A prominent immigration activist has joined Hillary Rodham Clinton’s presidential campaign, bolstering the candidate’s early efforts to win Latino support just two weeks after she visited Las Vegas to call for a pathway to citizenship.

Lorella Praeli leaves a job as policy director for United We Dream, a Washington-based group with a broad national network that advocates for young immigrants.

“Bringing Lorella into our campaign is the next step in making sure families aren’t living in fear of deportation,” Amanda Renteria, the campaign’s national political director, said in a prepared statement. Praeli joins several high-profile Latinos in Clinton’s campaign, which include Renteria and two staffers in Nevada — Emmy Ruiz and Jorge Neri, state director and organizing director.

Praeli, born in Peru, moved to the U.S. when she was 10 and grew up undocumented before obtaining legal status in 2012. She has relatives living in the country illegally, and the family was, at one time, openly critical of President Barack Obama’s immigration policies.

As recently as November, her younger sister Maria confronted the president on immigration during a speech in Connecticut, weeks before Obama would travel to Las Vegas to lay out a contentious deportation deferral plan benefiting millions living in the shadows. Praeli and her mother were seated near the front of the packed event at Del Sol High School.

Praeli’s appointment helps cement the message Clinton delivered during her May 5 roundtable talk at Rancho High School, where she praised Obama’s recently announced executive actions granting deportation relief to millions but said she would “go a step further” if she were elected president. The move, intended to draw a stark divide between herself and GOP candidates, also put her to the left of many within the Democratic Party.

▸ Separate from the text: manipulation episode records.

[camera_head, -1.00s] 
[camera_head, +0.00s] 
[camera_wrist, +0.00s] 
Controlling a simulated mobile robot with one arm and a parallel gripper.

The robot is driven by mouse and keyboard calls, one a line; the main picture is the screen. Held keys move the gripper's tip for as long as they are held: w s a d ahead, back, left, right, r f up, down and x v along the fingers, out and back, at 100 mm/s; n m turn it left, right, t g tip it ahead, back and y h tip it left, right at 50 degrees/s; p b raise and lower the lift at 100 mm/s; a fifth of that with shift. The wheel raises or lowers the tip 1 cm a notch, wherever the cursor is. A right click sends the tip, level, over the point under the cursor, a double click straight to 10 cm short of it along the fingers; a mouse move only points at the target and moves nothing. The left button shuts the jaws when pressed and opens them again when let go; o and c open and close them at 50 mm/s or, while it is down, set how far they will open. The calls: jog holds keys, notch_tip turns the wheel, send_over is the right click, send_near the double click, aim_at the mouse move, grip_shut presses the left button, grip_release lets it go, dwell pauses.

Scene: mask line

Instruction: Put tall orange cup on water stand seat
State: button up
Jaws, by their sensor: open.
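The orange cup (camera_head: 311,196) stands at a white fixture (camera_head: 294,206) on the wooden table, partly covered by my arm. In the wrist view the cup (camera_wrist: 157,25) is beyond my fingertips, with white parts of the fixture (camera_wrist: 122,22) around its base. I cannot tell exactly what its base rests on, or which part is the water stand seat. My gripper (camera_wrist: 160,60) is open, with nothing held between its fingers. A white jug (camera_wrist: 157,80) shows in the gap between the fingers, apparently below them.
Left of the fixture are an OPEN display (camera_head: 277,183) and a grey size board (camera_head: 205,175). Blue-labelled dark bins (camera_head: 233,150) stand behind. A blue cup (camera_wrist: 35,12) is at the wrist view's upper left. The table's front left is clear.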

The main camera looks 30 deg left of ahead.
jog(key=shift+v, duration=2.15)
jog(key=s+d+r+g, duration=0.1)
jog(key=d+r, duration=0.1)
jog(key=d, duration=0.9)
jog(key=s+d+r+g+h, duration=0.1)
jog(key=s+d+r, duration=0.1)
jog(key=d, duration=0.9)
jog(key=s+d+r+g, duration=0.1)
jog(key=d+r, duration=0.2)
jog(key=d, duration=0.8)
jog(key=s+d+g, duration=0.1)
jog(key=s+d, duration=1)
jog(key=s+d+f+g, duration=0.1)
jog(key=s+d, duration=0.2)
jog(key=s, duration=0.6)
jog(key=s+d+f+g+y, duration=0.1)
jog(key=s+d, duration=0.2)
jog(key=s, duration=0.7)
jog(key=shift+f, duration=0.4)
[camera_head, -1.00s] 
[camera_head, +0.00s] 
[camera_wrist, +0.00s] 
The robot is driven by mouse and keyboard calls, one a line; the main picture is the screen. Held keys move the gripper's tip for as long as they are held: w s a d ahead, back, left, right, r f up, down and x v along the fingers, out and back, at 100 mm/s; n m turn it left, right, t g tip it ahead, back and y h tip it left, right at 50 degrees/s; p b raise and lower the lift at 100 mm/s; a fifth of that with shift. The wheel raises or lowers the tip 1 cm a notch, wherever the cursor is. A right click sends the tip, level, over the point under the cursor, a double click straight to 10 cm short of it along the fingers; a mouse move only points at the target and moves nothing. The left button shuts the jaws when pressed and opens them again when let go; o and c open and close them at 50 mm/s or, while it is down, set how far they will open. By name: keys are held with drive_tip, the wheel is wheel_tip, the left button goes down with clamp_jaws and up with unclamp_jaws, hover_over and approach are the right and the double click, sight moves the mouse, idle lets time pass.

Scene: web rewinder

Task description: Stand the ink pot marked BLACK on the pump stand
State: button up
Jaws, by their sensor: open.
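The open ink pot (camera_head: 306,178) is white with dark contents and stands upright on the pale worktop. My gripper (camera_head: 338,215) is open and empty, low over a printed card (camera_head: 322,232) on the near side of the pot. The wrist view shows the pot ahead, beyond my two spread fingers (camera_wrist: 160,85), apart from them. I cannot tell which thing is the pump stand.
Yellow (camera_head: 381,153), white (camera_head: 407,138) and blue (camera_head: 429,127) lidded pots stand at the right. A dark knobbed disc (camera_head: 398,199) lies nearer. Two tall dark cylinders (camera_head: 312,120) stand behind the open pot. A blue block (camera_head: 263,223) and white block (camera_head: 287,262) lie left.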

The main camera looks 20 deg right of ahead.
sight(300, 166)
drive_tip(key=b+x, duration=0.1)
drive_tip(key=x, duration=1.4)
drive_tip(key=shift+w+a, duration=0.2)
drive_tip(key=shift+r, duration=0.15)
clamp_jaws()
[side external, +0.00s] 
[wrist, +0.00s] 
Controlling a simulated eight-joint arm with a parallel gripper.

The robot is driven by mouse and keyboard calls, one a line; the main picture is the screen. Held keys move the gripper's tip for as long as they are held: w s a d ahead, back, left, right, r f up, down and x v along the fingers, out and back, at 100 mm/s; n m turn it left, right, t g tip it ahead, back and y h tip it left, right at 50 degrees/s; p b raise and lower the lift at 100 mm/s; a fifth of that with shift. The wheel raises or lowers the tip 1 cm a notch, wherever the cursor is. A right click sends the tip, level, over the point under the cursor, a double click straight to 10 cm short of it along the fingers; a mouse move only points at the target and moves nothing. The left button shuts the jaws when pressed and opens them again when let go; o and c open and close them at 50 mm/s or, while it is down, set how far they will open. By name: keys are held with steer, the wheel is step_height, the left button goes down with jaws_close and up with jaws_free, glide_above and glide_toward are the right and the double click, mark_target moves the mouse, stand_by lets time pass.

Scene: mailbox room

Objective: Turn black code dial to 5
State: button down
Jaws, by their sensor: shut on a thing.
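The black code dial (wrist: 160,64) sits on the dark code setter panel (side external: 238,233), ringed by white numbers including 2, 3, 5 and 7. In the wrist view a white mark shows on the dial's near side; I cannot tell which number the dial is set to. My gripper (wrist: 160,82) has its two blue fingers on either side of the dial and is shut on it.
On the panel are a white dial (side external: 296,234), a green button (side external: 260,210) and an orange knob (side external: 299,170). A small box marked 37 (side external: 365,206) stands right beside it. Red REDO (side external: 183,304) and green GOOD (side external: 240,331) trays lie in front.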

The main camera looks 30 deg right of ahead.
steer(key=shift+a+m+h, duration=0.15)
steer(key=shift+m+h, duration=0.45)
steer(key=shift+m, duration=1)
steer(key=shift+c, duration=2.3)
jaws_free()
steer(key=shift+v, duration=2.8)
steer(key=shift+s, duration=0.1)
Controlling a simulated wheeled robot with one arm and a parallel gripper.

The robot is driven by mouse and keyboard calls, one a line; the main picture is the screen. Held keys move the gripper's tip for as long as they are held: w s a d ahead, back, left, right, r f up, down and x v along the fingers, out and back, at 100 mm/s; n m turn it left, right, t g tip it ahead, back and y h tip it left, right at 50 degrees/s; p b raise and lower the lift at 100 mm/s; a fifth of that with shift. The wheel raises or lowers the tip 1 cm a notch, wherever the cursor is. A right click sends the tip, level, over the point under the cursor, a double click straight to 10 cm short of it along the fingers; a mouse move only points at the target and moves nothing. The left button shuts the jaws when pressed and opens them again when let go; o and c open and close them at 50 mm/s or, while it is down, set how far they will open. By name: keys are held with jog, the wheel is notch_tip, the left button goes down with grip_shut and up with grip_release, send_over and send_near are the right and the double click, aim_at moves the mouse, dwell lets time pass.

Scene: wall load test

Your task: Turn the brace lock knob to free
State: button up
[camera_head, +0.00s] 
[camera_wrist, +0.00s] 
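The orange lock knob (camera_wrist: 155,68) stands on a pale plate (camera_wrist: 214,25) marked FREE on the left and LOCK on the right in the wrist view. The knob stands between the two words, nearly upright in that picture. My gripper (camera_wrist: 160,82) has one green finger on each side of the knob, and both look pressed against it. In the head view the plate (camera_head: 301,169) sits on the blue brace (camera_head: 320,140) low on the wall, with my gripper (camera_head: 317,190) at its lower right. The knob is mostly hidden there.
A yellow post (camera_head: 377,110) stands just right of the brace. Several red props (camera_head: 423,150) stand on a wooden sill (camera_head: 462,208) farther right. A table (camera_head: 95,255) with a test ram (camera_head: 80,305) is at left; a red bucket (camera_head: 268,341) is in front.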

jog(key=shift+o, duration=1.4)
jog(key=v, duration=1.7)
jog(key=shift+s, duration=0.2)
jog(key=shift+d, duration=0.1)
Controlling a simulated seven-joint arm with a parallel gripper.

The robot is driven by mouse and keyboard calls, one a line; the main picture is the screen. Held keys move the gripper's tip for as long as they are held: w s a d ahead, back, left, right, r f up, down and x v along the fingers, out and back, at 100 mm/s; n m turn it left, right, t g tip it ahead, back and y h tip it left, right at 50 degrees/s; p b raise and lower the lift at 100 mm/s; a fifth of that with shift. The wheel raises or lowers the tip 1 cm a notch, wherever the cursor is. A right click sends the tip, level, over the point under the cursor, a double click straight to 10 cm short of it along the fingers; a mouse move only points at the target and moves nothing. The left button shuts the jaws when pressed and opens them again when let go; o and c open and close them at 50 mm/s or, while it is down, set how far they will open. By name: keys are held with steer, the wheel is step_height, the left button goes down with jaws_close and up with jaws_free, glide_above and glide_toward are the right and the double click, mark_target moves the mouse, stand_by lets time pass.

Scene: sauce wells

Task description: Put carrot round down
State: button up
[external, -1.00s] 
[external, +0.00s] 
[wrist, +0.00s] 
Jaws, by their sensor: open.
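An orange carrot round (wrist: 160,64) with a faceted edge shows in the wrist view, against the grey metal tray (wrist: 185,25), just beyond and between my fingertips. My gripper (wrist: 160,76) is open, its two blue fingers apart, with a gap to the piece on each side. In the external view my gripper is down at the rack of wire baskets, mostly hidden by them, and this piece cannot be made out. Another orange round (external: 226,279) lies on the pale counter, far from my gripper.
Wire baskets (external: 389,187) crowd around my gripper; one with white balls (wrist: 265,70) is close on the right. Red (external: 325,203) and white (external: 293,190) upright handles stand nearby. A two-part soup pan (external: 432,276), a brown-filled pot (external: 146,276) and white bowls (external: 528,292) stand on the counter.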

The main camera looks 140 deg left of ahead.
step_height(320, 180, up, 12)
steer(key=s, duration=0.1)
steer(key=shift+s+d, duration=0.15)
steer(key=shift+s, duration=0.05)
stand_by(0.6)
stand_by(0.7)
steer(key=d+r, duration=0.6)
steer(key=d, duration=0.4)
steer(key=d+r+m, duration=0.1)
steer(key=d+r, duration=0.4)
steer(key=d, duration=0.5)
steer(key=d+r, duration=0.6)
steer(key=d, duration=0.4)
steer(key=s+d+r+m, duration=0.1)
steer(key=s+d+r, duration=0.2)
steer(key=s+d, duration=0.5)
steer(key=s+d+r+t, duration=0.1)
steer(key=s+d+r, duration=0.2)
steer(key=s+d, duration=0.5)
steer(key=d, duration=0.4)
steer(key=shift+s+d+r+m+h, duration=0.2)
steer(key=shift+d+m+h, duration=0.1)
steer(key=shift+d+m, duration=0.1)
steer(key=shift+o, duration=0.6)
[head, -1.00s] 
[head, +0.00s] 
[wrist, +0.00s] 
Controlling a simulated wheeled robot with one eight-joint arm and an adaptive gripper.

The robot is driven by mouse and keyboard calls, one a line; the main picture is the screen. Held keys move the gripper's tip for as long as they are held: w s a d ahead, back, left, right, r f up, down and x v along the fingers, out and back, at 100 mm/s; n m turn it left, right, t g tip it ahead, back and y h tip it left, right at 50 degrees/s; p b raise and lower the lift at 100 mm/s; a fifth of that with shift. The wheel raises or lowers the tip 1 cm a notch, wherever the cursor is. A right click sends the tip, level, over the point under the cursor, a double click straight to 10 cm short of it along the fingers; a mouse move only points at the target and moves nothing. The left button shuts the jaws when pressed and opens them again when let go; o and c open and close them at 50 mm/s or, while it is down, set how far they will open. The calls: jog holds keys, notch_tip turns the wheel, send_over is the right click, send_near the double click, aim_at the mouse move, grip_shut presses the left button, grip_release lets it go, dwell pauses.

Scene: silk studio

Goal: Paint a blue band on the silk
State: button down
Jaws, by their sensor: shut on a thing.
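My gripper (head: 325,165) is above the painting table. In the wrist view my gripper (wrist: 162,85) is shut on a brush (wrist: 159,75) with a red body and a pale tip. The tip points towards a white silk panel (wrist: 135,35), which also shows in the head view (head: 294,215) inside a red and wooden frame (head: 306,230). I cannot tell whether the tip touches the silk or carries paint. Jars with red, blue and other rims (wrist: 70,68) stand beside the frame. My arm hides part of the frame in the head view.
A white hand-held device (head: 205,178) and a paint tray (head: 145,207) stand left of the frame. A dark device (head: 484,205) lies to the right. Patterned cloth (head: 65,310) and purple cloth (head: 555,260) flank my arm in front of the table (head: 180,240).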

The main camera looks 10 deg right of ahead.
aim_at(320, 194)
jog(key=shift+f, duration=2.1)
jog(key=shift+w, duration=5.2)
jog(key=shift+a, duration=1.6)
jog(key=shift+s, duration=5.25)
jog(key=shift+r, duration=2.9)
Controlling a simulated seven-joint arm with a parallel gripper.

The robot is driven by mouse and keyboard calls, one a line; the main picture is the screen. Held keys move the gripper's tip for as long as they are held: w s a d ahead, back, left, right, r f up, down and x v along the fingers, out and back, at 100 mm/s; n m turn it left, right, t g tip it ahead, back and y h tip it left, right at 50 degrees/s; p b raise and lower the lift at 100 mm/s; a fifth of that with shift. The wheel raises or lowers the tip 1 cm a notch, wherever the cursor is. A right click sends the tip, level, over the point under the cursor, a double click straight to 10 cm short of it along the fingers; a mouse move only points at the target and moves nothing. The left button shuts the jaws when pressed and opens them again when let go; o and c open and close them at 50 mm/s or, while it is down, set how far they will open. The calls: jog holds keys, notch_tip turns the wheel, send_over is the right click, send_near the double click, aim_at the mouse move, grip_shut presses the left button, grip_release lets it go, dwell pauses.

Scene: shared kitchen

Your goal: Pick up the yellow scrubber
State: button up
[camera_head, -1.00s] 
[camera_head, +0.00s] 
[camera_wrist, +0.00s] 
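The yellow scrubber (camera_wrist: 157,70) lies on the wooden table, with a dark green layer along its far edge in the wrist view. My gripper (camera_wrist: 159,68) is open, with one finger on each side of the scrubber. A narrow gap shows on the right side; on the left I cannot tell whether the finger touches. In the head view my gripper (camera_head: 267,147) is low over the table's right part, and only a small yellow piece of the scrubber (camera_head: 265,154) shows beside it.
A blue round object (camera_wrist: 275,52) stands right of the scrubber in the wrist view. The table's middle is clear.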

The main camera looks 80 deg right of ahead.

Hiring such an outspoken immigration advocate reinforces Clinton’s message, which she hopes will help win over a voting bloc for whom immigration has become a key issue, along with education, the economy and health care.

“When they talk about legal status, that is code for second-class status,” the former first lady and secretary of state said during her Las Vegas visit. “You know where I stand. There can’t be any question about it.”